A role for sleep and dreaming in neural networks

dreamingWhen training neural networks it is a good idea to have a training set which has examples that are randomly ordered. We want to ensure that any sequence of training set examples, long or short, has statistics that are representative of the whole. During training we will be adjusting weights, often by using stochastic gradient descent, and so we ideally would like the source statistics to remain stationary.

During on-line training, such as with a robot, or when people learn, adjacent training examples are highly correlated. Visual scenes have temporal coherence and people spend a long time at specific tasks, such as playing a card game, where their visual input, over perhaps hours, is not representative of the general statistics of natural scenes. During on-line training we would expect that a neural net weights would become artificially biased by having highly correlated consecutive training examples so that the network would not be as effective at tasks requiring balanced knowledge of the whole training set.
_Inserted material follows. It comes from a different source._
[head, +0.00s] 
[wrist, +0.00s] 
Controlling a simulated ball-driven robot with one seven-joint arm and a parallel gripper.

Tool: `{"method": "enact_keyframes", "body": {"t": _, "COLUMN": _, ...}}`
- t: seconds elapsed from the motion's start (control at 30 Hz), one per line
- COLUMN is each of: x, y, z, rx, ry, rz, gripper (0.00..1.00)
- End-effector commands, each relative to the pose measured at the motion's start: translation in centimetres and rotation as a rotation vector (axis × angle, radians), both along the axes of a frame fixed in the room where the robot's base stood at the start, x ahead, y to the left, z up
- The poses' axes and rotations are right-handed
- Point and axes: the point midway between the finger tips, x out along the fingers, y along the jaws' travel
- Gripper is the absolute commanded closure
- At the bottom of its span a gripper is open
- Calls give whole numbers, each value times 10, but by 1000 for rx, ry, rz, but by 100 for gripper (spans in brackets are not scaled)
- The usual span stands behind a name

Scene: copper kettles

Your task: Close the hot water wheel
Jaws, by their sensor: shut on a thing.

In a neural network consisting of multiple layers, we ideally would like all neurons to be equally active with similar (sparse) activation histograms. Typically for unsupervised networks with ICA-like sparse learning, training images are manually decorrelated and normalized as a pre-processing step. This ensures that the variance of each unit’s activation remains around unity so that it can learn sparse structure instead of conventional second order statistics. However this is not always done, and may not typically be done for deep classification models. Also often there is a requirement to normalize the energy of the weight vectors. Making them unit length means that the variance of a unit’s activation is going to be equal to the variance in the source pattern, which is somewhat artificial. When this source pattern is the non-linear output of the previous layers’ neurons in a multilayer network, the variance may not be very well defined.

Without justifying it thoroughly, it seems to me that a network will do well if the variance of the activity of its neurons is similar over the whole network when considering each neuron’s activation over a training set corpus. The idea is to have all neurons similarly involved – they will still provide a sparse code, but ideally they are all in general responsive to equal numbers of patterns in the training set and engage equally frequently in the design task.

One way to ensure this behavior without the need to keep a unit norm on the weight vectors is to adjust the weights adaptively to ensure that the output of each neuron is activated in general at about the same level as training progresses. This is a sort of homeostatic adaptation which is certainly one of the mechanisms that is used by the brain to keep neuron outputs in the biochemical working range. One way to do this is to have the weights constantly update in the usual way during training and at the same time renormalize them with respect to their outputs so that the measured variance of each associated unit’s activation is kept constant. Another way to do it is to have the weights change freely during learning, and then have a dedicated renormalization cycle, which may interfere less with learning. This is where the idea of sleep comes in.

In this idea the neurons learn from input samples which may be randomly chosen, or they may be temporally correlated. As a result the weights change and the general balance of activity across the network will possibly depart from being even, especially if a lot of correlated samples are seen, since correlated samples repeatedly train the same neuron, which can cause its weights to grow excessively. This could well produce effects that are similar to the human experience of constantly internally hallucinating visual scenes (like playing hands of cards) when you have been repeating the same task for hours. The associated neurons are over-trained and have excessive responses to everything.

A renormalization cycle would expose the network to random training examples without training the weights in the usual sense, but just scaling them up and down to even out the network activities. Obviously this will effect the training somewhat, so needs to be alternated with training.

One method of doing renormalization is to just show the network sequences of independent training examples in order to generate activations whose statistics can be measured and used for rescaling.

Another method might be to create a muti-layer network that is capable of dream-like recall. For example using the Google deep dream network approach it is possible to randomly choose neurons in the network to consider and then optimize patterns of activation in other levels that provide a memory-like recall of related concepts.

The relationship with renormalization is that this dream-like method would be a way to internally generate representative activity in the network that is then used for rebalancing neural activity gains. This really is a sort of dreaming process because, in this idea, spontaneous activity is generated in the network and propagated to all layers solely to generate responses so that excessively high or low activations can be detected and fixed by weight renormalization. The network is effectively generating its own training set for this purpose by recalling patterns starting from random noise, and then fixing the statistical biases that arise from over-training particular subsets of neurons.